The entire exhibtion that takes shape around Magi© Bullet partakes in a game of manipulation and referential back and forth.
Perched in the corner, echoing the Petrograd exhibition-manifesto “0.10” of 1915, Canadian Jeremy Shaw’s Green square on white (2012), reprises Malevitch’s Black Square in the green paint used for video compositing. It’s the green that is evacuated to artificially recontextualize a filmed subject, the green of potential apparition and projection. Jeremy Shaw perfectly counterbalances the representational tabula rasa of the Suprematist master. On the contrary, here the monochrome is conceived as the preamble to a motif: waiting, inviting, ready to recede.
Rob Pruitt also manipulates the grand history of the monochrome with characteristic malice. His Mother Earth (2012) plays with American modernist pictorial codes in its titling, format, and chromatic voluptuousness: a scarifying line drawing. We could easily see the zest of a Lucio Fontana-like lacerating vandal, but the simplicity evident in the motif instead makes a sensual case for a benevolent nature.

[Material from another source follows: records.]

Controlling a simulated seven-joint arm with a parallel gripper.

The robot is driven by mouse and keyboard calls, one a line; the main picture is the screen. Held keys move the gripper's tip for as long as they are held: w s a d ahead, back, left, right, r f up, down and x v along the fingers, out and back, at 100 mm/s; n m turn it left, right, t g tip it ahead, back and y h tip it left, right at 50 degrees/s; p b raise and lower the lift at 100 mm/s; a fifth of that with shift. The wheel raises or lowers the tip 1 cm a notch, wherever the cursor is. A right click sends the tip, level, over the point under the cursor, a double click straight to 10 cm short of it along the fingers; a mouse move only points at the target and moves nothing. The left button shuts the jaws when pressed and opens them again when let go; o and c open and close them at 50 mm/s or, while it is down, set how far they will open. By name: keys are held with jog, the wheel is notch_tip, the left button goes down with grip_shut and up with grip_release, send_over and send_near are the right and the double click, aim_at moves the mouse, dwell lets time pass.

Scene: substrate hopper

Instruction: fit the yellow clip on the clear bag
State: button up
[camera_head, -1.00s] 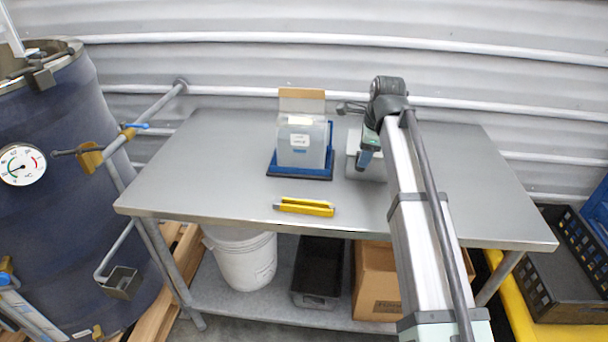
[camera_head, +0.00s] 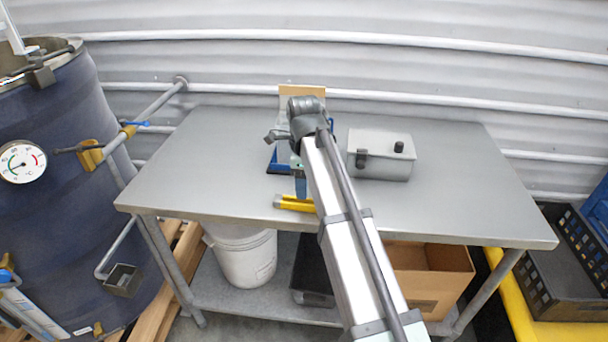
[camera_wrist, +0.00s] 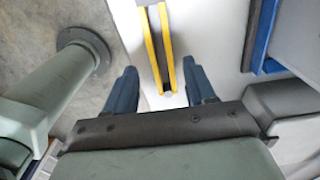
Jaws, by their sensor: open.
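The yellow clip (camera_head: 296,203) lies on the metal table near its front edge, partly hidden by my arm. In the wrist view the clip (camera_wrist: 149,50) shows as two yellow bars with a dark gap, between and beyond my fingertips. My gripper (camera_wrist: 158,78) is open, its two blue fingers apart and not touching the clip. In the head view my gripper (camera_head: 300,185) is mostly hidden behind the arm, near the clip. The clear bag stands on a blue holder (camera_head: 277,166) behind my wrist; the arm hides most of it, and its tan top (camera_head: 302,90) shows above.
A grey lidded box (camera_head: 381,155) sits right of my arm on the table (camera_head: 460,190). The table's left and right parts are clear. A white bucket (camera_head: 243,258) and an open cardboard box (camera_head: 425,262) are below. A blue drum (camera_head: 65,190) stands at left.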

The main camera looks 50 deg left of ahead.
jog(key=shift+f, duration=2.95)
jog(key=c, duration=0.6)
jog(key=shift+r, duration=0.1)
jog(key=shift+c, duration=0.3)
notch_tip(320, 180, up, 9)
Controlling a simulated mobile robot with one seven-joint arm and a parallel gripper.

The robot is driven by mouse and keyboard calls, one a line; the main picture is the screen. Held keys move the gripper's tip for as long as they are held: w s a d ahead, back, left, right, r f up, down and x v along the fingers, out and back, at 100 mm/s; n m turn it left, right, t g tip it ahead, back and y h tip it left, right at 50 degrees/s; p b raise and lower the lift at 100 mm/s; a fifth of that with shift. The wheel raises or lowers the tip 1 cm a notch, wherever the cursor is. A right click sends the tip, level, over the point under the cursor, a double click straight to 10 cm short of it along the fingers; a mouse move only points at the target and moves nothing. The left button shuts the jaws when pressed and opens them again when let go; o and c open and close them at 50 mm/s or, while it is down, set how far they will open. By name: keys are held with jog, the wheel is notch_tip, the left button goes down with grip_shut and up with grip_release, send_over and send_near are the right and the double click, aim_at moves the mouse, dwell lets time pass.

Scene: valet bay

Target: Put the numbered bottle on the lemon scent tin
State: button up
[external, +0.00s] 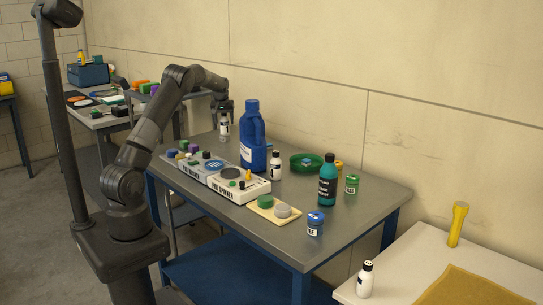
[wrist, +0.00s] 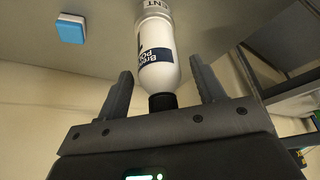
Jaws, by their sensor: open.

Lastly, the duo Berger & Berger, recently exhibited at the gallery, put on their architect’s hat to respond to a simple commission: as the Magi© Bullet, balloons cover the gallery lighting, how can the exhibition be lit. What better homage to General Idea’s work than to rethink one of their light pieces, 1993’s Magic Carpet. They contribute a cube of neon that, come nightfall, inundates the space with its cold light. Slightly elevated by two lateral slides, it seems, like the entire exhibition, to exist in a state of levitation.